It is safe to say that DJ LeMahieu has exceeded all expectations that were set before the season about his performance. While he was a highly-regarded contact hitter with a versatile glove, even the Yankees are (pleasantly) surprised by the infielder’s overall offensive prowess. He started the season without a clear path to consistent playing time, and now, several months later, DJ LeMahieu is the team leader in WAR, by a comfortable margin, with a career-high 4.8.
So, what changed for a player that used to put up good, but not great offensive outputs in the past? His previous personal best in wRC+ was 130 (in 2016,) and it was the only time he finished above 100 (that being the cutoff for above or below average.) And while that 130 figure was impressive, it was mostly fueled by a .348 batting average. He had modest power (11 home runs and .148 of isolated power,) to put it mildly.
Now, the infielder has turned into quite the offensive weapon in his first season with the Bronx Bombers. His triple-slash line is currently at a very impressive .332/.380/.534, he has surpassed his career-high in homers (15, in 2018) with 24 so far, and there is still nearly a month left of the regular season. His wRC+ is standing at a shiny 139.
Basically, LeMahieu has understood that in order to be successful in this era, lifting the ball a little more would be beneficial for him. Per data from Statcast, he has been incrementing his launch angle, little by little, starting in 2017.
Here are his numbers in that particular department since 2017:
2017: 2.8 degrees
2018: 5.7 degrees
2019: 7.0 degrees
Now, to the purpose of the article: DJ LeMahieu could inflict even more damage if he were to increase his launch angle even further. While achieving an improvement from 2.8 to 7.0 degrees in a span of two years is quite the accomplishment (no, it is not as easy as it looks,) DJLM is still hitting tons of balls on the ground.
In fact, before Tuesday’s game, he has hit 1.81 grounders for every fly ball, with 49.2 percent of his batted balls going in the dirt. He has a fly ball percentage of 27.2 while hitting liners at a 23.6 rate.

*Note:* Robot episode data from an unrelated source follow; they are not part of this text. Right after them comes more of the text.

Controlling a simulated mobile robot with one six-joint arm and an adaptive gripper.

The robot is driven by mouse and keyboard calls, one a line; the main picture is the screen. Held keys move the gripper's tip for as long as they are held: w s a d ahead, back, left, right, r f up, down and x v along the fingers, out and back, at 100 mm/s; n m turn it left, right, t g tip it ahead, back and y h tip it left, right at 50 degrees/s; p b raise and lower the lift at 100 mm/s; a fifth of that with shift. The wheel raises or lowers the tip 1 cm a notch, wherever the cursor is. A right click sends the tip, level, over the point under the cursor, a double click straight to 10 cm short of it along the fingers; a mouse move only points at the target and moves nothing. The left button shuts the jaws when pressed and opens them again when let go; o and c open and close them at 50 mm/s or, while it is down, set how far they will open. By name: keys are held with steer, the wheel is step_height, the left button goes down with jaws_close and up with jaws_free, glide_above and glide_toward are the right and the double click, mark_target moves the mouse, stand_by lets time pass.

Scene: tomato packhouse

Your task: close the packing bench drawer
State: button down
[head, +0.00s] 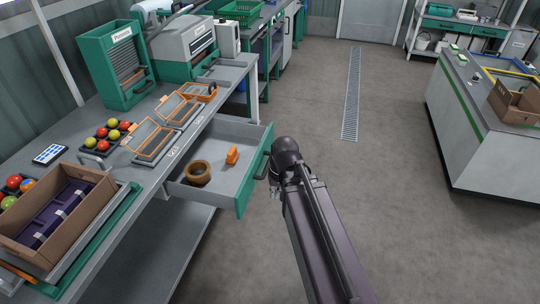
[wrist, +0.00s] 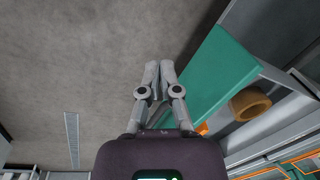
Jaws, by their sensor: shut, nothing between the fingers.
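The packing bench drawer (head: 225,190) stands open in the head view, pulled out to the right from under the bench top. Its green front (head: 248,192) carries a dark handle (head: 262,165). A brown tape roll (head: 198,172) and a small orange object (head: 232,154) lie inside. My arm's end is just right of the front, by the handle; it hides my fingers there. In the wrist view my gripper (wrist: 159,66) is shut and empty, beside the green drawer front (wrist: 212,75). I cannot tell whether it touches. The tape roll (wrist: 249,103) also shows there.
The bench top (head: 135,182) holds a cardboard box (head: 84,218), trays of tomatoes, orange-framed trays and a green machine (head: 112,62). A grey-and-green station (head: 475,135) stands at the right. The floor (head: 390,200) between is clear, with a drain grate (head: 352,95).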

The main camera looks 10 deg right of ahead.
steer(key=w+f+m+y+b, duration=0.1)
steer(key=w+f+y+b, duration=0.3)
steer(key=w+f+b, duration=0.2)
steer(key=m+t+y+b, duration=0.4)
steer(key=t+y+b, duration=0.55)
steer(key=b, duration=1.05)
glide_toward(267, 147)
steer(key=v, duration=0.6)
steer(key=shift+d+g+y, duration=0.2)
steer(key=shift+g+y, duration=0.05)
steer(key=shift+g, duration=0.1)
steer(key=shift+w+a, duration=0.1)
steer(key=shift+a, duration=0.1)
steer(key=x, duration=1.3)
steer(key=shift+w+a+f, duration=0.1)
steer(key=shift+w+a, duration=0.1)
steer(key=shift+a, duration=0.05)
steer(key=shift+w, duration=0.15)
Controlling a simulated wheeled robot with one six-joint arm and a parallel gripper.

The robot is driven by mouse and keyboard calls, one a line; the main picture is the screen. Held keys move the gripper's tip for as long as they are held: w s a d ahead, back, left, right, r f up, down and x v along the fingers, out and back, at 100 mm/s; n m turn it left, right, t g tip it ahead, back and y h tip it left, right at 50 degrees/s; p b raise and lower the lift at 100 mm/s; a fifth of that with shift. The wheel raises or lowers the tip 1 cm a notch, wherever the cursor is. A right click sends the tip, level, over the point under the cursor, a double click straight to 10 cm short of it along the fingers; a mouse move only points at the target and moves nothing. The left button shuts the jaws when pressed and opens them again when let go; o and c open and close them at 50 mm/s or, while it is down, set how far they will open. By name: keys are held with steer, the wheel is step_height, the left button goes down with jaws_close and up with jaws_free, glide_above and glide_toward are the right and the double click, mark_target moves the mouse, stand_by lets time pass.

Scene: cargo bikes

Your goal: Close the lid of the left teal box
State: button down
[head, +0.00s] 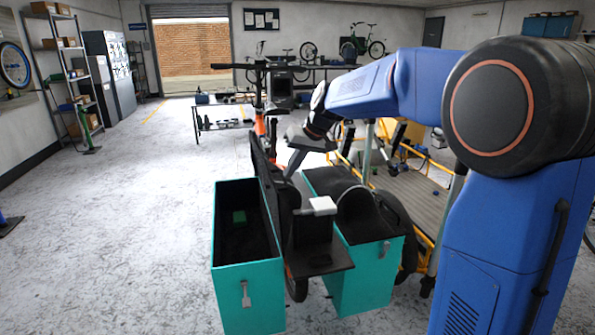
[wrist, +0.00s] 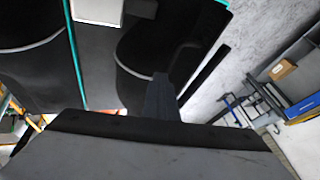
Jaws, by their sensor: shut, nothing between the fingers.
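The left teal box (head: 247,293) stands open in the head view, its dark inside showing with a small green thing (head: 239,216) in it. Its black lid (head: 266,190) stands nearly upright along the right side of the box. My gripper (head: 294,165) is shut and empty, beyond and right of the raised lid, pointing down. In the wrist view my gripper (wrist: 163,78) shows as a dark narrow finger shape over black surfaces. I cannot tell if it touches anything.
The right teal box (head: 366,280) has a black top and stands beside the bike's black rear deck (head: 318,259). A white block (head: 319,206) sits above the deck and shows in the wrist view (wrist: 97,11). The floor left of the left box is clear.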

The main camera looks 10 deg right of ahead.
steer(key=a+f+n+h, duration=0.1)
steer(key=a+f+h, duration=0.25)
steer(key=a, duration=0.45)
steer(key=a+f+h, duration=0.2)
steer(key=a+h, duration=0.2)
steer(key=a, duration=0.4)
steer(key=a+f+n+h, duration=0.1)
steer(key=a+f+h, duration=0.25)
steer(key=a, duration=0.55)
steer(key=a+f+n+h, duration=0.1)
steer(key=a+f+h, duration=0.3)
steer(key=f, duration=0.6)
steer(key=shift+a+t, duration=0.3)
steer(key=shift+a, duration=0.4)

This is a hypothetical exercise. DJ LeMahieu is a successful major leaguer and a highly dangerous batter while hitting almost half of his batted balls on the ground. But isn’t it fun to imagine the type of hitter he could, theoretically, be if his average launch angle were to increase just a little bit?
LeMahieu is the type of hitter that could achieve incredible numbers if that was the case because, in 2019, he is punishing the ball.
The infielder is currently in the league’s 92nd percentile when it comes to average exit velocity (91.8 MPH,) 92nd percentile in hard-hit rate (47.7 percent,) 90th percentile in xwOBA (.379,) 99th percentile in xBA (.318,) and 88th percentile in xSLG (.511.)
Consider this, as well: on grounders, LeMahieu is hitting for a .300 average with no home runs (obviously, he can’t hit the ball out of the park if he doesn’t elevate it and no, he doesn’t have any inside-the-park homers,) .350 with 22 round-trippers on fly balls, and .631 with two taters on line-drives.
Those numbers on liners and flies are mind-boggling. Of course, liners are harder to field than fly balls (they include pop-ups, which are pretty much guaranteed outs) and that’s why they have such a high expected batting average.
As the batting average and the power numbers indicate, LeMahieu’s line could look even sexier than it does now if he didn’t hit so many worm-killers. However, it is much easier to write it than to actually do it, and maybe LeMahieu would lose his timing and balance if he tried to tinker with what’s working.
Swing change or not, there is no denying that DJ LeMahieu has been, by a significant margin, the best overall player for the New York Yankees in 2019. However, isn’t it fun to imagine him mashing with a higher average launch angle?